We succeeded, it took a further week to sweep from both ends to isolate, patch, clean, and re-build all the MS ADs etc.
What a horrible weekend.....
Regards
Caute_cautim
Remember it well.
The look of shock in my director's eyes when I laughed very loudly at being called into the office to "Deal with it"!
Being a security pro, former "Black-hat" and enjoy malware research etc, it puts things like the EternalBlue exploit leak top of the Xmas tree for me. So seeing the chat exploding prompted to double check the asset list and be sure.
By the time I received the call, it had already been dealt with (on the handful of machines out of date etc), but the fact that Zepto, Emotet and Conficker had already previously hit us and been addressed by the team with little more than a rumble at the director level said volumes about where the company were.

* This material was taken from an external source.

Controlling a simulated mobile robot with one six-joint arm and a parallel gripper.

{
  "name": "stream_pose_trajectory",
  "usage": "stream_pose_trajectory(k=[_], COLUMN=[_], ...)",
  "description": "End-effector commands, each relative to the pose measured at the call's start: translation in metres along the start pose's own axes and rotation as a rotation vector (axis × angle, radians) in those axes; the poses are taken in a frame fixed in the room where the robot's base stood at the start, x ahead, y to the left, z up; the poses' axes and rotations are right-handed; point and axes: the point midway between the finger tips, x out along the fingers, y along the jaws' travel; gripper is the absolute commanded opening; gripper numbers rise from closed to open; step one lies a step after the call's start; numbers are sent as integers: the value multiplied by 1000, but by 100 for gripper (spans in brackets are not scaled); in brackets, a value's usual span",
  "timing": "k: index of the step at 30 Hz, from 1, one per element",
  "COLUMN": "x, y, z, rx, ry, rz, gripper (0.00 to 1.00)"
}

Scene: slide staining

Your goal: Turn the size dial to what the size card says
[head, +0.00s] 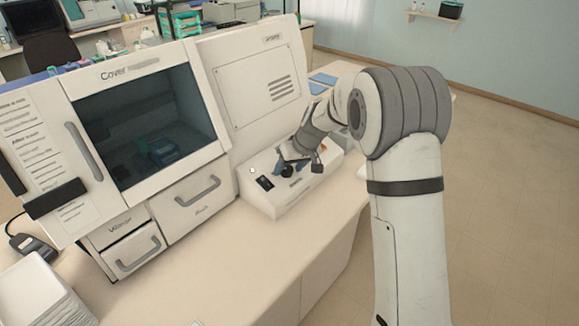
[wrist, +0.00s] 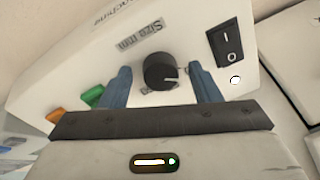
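The size dial (wrist: 160,72) is a round black knob on a white sloped panel, under a label reading "Size mm" that appears upside down. Its white pointer mark points right and slightly down in the wrist view. My gripper (wrist: 158,75) is open, with one blue finger on each side of the dial and a small gap showing on both sides. The scale numbers are mostly hidden. In the head view my gripper (head: 292,163) is at the control panel (head: 291,203), over the dark knob. I cannot make out a readable size card.
A black rocker switch (wrist: 228,47) and a small white light sit right of the dial. A green button (wrist: 93,96) and an orange button (wrist: 57,115) lie left. The cover machine (head: 150,75) stands left, with printed sheets (head: 20,115) too small to read. The bench front (head: 250,265) is clear.

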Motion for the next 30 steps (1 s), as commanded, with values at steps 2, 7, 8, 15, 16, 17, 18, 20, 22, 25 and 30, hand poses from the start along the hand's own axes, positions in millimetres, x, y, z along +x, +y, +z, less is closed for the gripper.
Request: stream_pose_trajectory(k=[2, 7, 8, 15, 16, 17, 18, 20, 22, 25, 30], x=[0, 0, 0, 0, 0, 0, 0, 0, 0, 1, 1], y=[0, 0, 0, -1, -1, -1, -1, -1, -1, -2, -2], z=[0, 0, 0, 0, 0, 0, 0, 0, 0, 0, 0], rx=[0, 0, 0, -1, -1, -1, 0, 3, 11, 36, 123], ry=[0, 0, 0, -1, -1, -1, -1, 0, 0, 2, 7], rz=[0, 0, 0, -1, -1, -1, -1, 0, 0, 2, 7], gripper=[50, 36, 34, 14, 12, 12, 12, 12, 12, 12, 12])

Several people have since "left" and the posture has somewhat been, changed.....Funny what mainstream media can do to those who have little clue about what happens around them....
It brought a lot of focus to basic security hygiene, which has been lacking in many organisations. A ransomware attack should result in you being patched up to date very rapidly and it should stick in place, as the war story of handling the incident will be fresh in people's minds. But roll forward 5 years, a significant number of those that remember it will have moved on and basic security hygiene is more likely to have been cost cut or deprioritised. Things just tend toward entropy over time.